The basic dough for bolani contains only white or wheat flour, water, salt, and olive oil. Eggs may be added to make a flakier finished product. The dough ingredients are mixed together and kneaded for several minutes. The dough ball is then left to rest for a while so it will be easier to work with when forming the individual breads.

Plain bolani with no filling is formed by dividing the dough into tennis-ball-sized pieces and stretching or rolling each piece into a thin sheet. The sheet of dough is pleated like a fan, and the resulting strip is rolled into a small circle. Once the balls of dough have rested for a few minutes, each ball is pressed into a flat circle. The flat breads are cooked in a skillet with a little oil over medium-high heat until both sides are browned and crisp.

Bolani can have a variety of fillings, but some of the more popular fillings include potatoes, lentils, spinach, and pumpkin or butternut squash. Mashed potatoes can flavored with cilantro, leeks or scallions, and salt and pepper for a potato filling. A lentil filling may be made with red or green lentils and is often spiced with curry flavors, such as turmeric, garlic, ginger, and cumin. Spinach filling is typically flavored with onion and garlic and may be mixed with yogurt. Pumpkin or butternut squash fillings are often both sweet and savory, and include ingredients such as garlic, coriander, and tomato sauce.

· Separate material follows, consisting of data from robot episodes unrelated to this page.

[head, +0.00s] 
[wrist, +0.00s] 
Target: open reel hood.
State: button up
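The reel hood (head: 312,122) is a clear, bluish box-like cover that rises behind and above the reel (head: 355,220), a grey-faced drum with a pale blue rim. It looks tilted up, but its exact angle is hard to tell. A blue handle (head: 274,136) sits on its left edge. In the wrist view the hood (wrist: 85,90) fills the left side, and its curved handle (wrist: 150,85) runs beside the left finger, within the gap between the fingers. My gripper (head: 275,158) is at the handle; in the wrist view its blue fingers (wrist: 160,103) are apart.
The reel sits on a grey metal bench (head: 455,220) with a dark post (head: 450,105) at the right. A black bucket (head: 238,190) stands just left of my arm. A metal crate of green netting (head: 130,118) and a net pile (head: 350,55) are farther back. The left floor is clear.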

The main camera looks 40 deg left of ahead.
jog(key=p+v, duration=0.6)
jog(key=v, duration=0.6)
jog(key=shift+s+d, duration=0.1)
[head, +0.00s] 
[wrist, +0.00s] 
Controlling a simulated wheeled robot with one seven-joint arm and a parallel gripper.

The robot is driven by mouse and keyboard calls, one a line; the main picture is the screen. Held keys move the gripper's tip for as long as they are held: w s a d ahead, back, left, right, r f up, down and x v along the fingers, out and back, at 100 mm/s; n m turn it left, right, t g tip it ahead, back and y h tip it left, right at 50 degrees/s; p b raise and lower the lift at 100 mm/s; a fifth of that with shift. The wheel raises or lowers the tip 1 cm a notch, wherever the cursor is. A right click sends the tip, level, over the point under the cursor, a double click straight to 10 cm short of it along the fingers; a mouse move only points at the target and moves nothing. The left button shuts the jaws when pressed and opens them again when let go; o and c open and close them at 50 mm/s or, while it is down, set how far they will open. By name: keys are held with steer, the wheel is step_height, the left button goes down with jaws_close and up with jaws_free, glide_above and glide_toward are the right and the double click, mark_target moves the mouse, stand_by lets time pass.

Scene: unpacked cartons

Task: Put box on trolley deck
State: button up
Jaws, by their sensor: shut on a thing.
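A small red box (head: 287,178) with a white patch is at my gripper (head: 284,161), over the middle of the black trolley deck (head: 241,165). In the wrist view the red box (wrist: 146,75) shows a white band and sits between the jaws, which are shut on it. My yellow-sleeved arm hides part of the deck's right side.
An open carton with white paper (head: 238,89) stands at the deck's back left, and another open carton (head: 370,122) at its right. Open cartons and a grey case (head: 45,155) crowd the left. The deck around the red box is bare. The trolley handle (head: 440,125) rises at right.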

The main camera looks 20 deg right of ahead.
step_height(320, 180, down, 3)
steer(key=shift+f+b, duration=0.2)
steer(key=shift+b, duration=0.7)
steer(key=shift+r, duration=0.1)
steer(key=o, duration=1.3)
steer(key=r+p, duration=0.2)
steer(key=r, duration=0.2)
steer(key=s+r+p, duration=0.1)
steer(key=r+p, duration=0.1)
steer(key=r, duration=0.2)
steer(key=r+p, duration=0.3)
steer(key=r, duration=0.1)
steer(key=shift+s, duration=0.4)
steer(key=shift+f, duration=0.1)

Filled bolanis are formed by rolling a ball of dough into a flat round disk, similar to a tortilla. Filling is spread onto one half of the disk, leaving space at the edges to seal the turnover. The other half of the disk is folded over the filling, and the dough is pinched together to seal in the filling. These turnover-like breads are cooked in much the same way as the plain bolanis, by heating oil in a pan over medium-high heat and cooking each bolani on both sides until brown and crisp.

Bolanis are typically eaten as an appetizer, side dish or snack. They are popular at holiday and special occasion parties, such as birthdays. Typical accompaniments for bolani include thick plain yogurt and chutney.